What the task asks
Take the data below and extract the lines from the one with "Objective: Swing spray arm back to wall" to the one with "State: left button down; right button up", inclusive, exactly as written.

Data for processing
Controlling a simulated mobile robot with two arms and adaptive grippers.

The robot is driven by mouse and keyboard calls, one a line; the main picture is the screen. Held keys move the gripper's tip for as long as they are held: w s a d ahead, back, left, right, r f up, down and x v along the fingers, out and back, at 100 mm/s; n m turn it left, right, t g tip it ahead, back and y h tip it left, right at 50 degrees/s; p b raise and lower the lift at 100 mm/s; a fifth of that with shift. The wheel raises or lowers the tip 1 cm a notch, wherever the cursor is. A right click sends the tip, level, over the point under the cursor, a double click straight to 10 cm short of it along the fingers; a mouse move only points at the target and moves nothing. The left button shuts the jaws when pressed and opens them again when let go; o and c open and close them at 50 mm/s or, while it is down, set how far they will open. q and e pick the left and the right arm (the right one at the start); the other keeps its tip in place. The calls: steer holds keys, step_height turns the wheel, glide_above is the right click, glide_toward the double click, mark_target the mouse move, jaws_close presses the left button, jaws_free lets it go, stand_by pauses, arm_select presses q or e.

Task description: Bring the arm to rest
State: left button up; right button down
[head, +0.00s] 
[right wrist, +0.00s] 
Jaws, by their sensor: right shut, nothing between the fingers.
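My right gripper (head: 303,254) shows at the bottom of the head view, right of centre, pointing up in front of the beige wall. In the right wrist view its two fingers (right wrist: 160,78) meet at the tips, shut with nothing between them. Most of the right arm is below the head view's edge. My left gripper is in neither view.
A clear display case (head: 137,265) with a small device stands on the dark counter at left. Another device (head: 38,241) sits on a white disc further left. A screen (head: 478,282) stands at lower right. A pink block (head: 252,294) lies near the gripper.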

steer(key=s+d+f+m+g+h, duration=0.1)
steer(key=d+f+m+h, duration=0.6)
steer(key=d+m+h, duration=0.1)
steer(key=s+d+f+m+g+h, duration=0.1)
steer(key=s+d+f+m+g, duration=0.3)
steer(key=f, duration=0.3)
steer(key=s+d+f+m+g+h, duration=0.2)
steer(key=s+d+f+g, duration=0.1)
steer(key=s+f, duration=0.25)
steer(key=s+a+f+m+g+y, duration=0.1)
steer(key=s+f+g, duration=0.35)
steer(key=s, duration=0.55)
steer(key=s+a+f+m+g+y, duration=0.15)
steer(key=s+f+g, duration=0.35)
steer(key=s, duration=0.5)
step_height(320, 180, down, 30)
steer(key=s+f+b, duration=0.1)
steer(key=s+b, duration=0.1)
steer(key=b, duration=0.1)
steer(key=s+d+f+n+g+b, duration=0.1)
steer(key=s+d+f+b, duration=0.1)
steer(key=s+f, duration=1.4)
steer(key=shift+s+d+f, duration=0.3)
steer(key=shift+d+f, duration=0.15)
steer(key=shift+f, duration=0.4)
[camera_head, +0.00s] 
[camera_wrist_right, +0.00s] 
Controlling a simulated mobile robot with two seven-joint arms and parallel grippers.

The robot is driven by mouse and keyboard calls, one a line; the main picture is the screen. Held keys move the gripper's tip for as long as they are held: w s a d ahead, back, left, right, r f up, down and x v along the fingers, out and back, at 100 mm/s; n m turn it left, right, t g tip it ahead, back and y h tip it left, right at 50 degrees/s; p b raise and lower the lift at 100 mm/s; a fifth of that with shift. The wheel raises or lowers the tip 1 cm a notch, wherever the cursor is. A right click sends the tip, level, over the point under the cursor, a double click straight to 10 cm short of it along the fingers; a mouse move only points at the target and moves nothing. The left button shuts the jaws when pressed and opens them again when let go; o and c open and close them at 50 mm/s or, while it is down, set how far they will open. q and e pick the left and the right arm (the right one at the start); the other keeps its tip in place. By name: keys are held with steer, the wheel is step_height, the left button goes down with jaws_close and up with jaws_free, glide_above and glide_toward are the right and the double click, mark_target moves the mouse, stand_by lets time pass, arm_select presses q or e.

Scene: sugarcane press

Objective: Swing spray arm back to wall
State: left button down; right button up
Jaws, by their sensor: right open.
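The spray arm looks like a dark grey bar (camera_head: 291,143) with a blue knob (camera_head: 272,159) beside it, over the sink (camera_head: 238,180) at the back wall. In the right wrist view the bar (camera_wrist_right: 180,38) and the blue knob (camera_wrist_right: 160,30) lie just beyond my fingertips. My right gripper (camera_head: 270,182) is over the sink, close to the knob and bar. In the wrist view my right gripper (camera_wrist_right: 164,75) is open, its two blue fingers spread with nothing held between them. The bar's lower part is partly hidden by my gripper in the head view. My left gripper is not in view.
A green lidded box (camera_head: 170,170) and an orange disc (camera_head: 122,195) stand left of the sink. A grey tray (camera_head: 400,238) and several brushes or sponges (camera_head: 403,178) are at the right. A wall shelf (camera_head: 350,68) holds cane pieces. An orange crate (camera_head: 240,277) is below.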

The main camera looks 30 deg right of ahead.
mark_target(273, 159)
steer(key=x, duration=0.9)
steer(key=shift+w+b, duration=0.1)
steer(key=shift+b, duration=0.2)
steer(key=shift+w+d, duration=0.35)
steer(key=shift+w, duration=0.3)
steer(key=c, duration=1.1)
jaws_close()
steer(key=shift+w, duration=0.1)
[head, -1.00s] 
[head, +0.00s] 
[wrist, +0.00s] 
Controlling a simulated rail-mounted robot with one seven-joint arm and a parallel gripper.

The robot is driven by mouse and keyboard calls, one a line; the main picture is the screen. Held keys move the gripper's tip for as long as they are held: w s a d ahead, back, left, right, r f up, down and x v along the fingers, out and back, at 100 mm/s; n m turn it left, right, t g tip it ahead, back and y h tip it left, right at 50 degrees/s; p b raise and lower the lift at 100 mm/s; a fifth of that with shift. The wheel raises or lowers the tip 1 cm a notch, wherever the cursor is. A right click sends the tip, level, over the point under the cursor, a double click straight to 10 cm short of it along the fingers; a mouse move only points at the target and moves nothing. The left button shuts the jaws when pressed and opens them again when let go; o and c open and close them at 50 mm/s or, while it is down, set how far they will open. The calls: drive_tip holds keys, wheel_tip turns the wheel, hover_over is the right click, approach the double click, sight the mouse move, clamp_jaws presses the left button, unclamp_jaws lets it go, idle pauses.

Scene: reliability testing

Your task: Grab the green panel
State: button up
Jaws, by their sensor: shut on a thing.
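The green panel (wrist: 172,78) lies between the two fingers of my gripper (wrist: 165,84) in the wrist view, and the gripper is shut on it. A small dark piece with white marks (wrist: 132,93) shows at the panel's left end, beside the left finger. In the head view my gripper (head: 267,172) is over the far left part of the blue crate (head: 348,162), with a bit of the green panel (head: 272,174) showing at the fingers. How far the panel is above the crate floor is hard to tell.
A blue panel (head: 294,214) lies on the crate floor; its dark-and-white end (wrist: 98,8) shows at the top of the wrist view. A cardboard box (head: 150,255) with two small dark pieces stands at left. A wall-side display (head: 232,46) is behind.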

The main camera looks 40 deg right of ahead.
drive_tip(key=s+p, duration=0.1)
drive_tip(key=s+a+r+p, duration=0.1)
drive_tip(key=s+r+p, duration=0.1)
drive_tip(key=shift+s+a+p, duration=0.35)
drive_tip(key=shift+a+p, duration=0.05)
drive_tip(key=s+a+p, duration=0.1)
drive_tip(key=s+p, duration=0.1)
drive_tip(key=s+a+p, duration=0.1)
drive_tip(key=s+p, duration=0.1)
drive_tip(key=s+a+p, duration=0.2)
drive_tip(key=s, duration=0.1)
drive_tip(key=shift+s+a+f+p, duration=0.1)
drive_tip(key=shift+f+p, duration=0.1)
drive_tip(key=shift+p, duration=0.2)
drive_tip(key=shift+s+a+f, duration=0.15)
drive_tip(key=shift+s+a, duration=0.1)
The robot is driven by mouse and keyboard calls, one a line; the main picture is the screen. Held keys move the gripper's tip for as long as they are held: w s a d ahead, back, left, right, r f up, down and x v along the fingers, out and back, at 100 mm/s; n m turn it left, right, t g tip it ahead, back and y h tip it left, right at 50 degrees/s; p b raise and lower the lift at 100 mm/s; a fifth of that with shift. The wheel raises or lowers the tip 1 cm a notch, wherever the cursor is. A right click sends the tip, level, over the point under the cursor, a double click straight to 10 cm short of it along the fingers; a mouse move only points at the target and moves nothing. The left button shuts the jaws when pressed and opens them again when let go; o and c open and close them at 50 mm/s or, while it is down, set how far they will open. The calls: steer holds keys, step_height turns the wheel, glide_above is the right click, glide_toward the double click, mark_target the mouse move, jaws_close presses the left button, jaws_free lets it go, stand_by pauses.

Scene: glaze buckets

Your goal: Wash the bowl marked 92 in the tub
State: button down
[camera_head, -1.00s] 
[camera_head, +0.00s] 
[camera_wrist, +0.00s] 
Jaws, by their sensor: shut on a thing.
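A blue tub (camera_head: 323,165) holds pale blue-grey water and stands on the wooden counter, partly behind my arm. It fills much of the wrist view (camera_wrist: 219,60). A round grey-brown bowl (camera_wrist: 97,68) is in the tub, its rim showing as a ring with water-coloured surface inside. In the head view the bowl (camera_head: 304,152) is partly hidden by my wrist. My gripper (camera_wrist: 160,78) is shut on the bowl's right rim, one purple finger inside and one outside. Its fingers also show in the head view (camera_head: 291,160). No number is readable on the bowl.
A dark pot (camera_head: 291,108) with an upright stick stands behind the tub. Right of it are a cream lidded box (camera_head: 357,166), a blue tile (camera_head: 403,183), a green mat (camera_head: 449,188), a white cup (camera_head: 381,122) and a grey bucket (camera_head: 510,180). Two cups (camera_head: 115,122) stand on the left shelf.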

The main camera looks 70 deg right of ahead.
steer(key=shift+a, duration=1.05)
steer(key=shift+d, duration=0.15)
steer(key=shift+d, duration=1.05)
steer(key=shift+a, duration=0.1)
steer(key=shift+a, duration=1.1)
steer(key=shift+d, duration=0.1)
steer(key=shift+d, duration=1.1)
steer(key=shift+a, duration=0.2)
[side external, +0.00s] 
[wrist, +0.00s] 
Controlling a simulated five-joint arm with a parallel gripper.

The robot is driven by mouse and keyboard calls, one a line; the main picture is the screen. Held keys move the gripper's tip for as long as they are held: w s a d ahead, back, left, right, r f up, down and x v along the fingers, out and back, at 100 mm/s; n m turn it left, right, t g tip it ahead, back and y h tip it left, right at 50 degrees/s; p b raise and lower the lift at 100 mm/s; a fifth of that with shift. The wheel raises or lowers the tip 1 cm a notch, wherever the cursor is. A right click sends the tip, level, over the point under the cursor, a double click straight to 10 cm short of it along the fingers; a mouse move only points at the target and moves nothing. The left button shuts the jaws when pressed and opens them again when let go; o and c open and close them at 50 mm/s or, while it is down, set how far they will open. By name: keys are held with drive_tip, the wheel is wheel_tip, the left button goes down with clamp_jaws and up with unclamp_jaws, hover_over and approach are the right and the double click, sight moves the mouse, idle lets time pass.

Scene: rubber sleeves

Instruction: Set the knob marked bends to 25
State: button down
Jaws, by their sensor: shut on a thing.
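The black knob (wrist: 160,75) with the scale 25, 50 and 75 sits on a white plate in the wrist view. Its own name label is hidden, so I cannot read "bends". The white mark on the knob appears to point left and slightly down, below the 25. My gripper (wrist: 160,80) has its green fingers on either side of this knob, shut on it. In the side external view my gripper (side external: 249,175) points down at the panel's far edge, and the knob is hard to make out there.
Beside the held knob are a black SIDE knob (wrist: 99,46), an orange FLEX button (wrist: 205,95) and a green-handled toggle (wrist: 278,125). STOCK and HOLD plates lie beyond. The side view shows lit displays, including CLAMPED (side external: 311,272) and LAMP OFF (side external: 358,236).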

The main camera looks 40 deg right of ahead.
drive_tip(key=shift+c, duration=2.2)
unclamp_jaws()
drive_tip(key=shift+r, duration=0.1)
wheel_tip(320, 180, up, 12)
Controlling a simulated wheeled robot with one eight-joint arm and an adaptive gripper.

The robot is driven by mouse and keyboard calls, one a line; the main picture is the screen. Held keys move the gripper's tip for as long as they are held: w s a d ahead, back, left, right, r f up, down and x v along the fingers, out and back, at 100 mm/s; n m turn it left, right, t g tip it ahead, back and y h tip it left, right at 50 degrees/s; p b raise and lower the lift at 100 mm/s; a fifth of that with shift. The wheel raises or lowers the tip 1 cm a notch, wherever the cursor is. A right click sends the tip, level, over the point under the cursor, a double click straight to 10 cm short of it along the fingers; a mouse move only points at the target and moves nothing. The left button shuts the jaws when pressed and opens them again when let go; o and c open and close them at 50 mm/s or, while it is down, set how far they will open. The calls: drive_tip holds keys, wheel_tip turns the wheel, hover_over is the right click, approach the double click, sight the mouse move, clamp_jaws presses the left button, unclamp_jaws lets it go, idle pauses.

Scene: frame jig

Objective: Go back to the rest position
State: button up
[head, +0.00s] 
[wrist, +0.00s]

The output
Objective: Swing spray arm back to wall
State: left button down; right button up

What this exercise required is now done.